One of the more popular stories from our newsletter this month is about Christine O'Donnell, the Republican candidate in Delaware's general election Senate race. Leading up to the election, O'Donnell's campaign was dogged by speculation about her involvement in witchcraft (speculation fueled by comments O'Donnell herself made during a 1999 TV interview). In an attempt at damage control, O'Donnell issued a 30-second TV spot aimed at convincing the public she's an ordinary person, "just like you". In a shockingly poor attempt at addressing the issue head-on, however, a smiling O'Donnell begins her ad with the following four words: "I'm not a witch." You can view the ad here.

The public reaction to the ad wasn't quite what O'Donnell and her organizers were hoping for. Opponents and the media had a field day. The 30-second spot was even parodied on Saturday Night Live. In her attempt to change the conversation, O'Donnell actually made the situation worse.

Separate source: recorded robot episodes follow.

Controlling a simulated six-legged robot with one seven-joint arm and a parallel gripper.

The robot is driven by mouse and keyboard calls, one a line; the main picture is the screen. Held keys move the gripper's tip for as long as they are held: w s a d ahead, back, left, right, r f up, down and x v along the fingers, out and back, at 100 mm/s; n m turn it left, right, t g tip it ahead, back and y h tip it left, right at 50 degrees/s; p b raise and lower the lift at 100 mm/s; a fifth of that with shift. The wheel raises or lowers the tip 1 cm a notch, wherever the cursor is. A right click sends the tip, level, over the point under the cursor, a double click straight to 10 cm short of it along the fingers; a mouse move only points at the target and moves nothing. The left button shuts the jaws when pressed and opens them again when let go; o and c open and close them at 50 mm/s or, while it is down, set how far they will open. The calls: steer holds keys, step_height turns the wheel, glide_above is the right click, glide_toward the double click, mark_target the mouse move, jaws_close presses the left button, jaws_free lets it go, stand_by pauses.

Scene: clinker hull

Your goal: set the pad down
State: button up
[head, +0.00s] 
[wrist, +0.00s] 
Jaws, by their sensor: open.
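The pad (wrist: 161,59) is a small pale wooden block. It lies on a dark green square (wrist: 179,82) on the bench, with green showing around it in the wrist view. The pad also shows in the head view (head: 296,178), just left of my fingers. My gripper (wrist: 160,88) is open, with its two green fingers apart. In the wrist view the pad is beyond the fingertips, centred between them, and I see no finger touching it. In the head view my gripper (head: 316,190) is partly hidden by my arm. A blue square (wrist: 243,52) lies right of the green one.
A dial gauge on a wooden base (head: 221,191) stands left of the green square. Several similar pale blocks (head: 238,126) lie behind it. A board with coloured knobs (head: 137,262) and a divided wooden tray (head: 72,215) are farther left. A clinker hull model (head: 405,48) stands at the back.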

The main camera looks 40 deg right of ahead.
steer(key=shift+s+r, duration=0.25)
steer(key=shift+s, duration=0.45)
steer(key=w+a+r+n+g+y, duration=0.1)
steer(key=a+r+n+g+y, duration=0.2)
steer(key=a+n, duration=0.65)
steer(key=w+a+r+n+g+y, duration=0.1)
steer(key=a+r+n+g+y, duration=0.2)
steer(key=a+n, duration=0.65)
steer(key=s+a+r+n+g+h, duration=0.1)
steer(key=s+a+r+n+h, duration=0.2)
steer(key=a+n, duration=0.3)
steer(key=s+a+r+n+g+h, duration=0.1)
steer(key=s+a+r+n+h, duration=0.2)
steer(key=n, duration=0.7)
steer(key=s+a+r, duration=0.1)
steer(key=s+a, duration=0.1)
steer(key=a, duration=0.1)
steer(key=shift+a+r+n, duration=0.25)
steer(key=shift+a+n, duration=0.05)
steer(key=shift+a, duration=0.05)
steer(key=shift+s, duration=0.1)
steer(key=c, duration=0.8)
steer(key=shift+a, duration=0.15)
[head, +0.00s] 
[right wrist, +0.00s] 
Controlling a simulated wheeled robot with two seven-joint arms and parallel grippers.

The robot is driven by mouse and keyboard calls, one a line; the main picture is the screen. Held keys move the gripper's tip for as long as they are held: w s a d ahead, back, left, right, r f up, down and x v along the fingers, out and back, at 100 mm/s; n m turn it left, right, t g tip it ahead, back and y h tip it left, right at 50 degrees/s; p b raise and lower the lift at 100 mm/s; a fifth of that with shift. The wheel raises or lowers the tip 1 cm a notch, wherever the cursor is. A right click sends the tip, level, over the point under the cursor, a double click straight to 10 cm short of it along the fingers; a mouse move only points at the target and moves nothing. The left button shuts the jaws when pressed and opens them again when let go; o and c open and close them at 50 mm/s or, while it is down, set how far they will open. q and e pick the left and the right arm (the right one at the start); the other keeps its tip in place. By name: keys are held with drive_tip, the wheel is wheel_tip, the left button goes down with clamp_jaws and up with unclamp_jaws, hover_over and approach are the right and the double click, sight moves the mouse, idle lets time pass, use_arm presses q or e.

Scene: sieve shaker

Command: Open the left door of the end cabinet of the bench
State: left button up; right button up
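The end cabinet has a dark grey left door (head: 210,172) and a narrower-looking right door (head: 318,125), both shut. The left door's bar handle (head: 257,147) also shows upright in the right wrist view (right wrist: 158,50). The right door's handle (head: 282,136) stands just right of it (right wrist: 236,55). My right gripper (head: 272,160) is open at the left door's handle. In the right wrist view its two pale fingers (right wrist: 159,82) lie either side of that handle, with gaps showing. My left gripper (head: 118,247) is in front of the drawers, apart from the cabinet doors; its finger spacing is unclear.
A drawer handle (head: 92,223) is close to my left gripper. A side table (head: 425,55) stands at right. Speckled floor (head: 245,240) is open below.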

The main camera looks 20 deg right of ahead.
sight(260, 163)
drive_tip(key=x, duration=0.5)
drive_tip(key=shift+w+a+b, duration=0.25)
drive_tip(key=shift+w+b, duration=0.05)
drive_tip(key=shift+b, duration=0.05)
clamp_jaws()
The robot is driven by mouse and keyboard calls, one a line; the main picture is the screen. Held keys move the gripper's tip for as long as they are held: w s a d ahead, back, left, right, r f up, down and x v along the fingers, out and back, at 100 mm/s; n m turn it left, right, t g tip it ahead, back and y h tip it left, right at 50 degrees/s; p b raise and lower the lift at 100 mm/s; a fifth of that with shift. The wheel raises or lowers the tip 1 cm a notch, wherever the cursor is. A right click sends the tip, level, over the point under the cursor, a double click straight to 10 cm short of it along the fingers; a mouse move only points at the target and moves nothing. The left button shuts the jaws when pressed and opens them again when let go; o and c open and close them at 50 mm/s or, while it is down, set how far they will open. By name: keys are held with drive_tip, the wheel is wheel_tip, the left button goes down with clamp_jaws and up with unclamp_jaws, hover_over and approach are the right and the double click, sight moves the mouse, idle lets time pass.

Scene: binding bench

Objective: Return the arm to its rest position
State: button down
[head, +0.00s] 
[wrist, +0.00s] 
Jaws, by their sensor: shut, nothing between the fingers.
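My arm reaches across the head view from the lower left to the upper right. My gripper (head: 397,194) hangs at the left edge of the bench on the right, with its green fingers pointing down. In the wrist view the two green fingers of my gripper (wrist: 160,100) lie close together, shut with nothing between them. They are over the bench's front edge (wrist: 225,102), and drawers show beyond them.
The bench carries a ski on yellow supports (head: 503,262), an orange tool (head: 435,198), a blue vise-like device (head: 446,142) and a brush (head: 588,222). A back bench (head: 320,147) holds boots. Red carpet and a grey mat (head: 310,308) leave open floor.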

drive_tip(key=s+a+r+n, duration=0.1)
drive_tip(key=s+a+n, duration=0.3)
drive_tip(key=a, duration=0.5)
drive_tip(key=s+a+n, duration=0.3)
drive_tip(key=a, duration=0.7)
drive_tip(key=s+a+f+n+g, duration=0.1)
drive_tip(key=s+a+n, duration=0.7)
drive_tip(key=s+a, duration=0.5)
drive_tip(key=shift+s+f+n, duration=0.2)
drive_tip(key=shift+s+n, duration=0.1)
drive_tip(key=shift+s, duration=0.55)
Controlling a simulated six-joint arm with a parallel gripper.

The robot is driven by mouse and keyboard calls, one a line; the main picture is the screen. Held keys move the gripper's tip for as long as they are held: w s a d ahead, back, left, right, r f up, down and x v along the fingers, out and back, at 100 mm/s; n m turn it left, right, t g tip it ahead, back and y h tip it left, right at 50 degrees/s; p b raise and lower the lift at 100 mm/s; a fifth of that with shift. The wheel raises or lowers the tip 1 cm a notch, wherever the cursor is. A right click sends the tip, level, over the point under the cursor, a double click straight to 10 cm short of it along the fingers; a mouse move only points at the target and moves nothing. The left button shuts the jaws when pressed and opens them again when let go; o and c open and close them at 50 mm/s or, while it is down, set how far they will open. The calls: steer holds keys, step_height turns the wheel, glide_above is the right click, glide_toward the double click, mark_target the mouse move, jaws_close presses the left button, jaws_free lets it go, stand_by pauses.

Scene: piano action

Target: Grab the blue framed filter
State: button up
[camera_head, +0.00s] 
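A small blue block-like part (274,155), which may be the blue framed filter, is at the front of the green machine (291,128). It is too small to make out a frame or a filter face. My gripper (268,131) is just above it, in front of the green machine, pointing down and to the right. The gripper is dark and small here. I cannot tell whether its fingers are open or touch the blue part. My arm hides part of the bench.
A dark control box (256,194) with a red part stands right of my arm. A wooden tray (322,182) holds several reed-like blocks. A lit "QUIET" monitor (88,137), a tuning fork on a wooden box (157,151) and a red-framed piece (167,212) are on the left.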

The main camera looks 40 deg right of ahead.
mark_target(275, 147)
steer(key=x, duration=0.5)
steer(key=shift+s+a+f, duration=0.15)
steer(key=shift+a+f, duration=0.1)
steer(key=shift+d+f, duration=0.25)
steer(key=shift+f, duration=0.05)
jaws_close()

The Lesson: There are two lessons here. The first one relates to the 1999 interview in which she referred to "dabbling into witchcraft". Even if you don't aspire to hold public office one day, this probably isn't the kind of life experience to bring up in a network TV interview. The other lesson is about not repeating negative language. The TV ad would have been more effective (or at least less damaging) without the phrase "I'm not a witch." Even though she's refuting the claim, her statement has the opposite effect, serving as fodder for her opponents, critics and the media. In the end, O'Donnell lost her election bid.